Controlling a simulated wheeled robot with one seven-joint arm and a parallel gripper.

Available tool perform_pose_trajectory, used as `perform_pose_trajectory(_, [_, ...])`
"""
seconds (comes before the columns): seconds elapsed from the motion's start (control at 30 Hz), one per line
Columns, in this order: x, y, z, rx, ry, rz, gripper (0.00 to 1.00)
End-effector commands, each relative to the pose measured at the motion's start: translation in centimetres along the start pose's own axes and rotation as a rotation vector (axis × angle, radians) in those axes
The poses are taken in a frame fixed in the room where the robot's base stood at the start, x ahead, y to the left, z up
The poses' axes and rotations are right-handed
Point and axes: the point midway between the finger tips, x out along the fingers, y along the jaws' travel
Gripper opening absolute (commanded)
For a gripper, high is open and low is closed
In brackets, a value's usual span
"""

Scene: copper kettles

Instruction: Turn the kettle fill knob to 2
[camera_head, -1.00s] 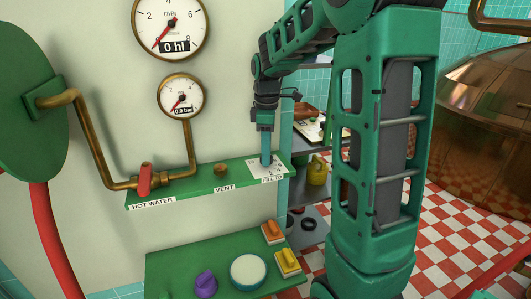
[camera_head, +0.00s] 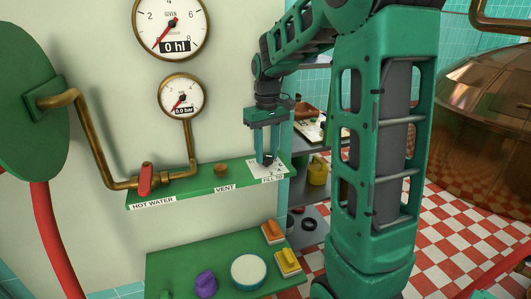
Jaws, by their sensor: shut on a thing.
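My gripper (camera_head: 265,158) points straight down over the right end of the green shelf (camera_head: 205,184). Its two teal fingers are shut on the fill knob, which they mostly hide. Around the knob lies a white dial plate (camera_head: 280,168) with dark marks, too small to read. A label starting with "FILL" is on the shelf edge below it. The upper round gauge, marked GIVEN (camera_head: 171,22), shows 0 hl.
A red-handled hot water valve (camera_head: 145,179) and a brass vent knob (camera_head: 220,169) sit left on the same shelf. A smaller gauge (camera_head: 182,97) reads 0.0 bar.

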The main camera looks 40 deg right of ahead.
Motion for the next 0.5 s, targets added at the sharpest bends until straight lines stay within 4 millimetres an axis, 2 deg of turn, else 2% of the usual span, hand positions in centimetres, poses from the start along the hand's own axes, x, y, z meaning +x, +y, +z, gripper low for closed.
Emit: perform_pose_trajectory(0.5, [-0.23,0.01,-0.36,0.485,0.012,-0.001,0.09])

######

• [DIRECTIONS]:
Lines from the beginning of the data above through the line containing "Point and axes: the" are to be returned exactly, and no others.

• [TASK RESPONSE]:
Controlling a simulated wheeled robot with one seven-joint arm and a parallel gripper.

Available tool perform_pose_trajectory, used as `perform_pose_trajectory(_, [_, ...])`
"""
seconds (comes before the columns): seconds elapsed from the motion's start (control at 30 Hz), one per line
Columns, in this order: x, y, z, rx, ry, rz, gripper (0.00 to 1.00)
End-effector commands, each relative to the pose measured at the motion's start: translation in centimetres along the start pose's own axes and rotation as a rotation vector (axis × angle, radians) in those axes
The poses are taken in a frame fixed in the room where the robot's base stood at the start, x ahead, y to the left, z up
The poses' axes and rotations are right-handed
Point and axes: the point midway between the finger tips, x out along the fingers, y along the jaws' travel

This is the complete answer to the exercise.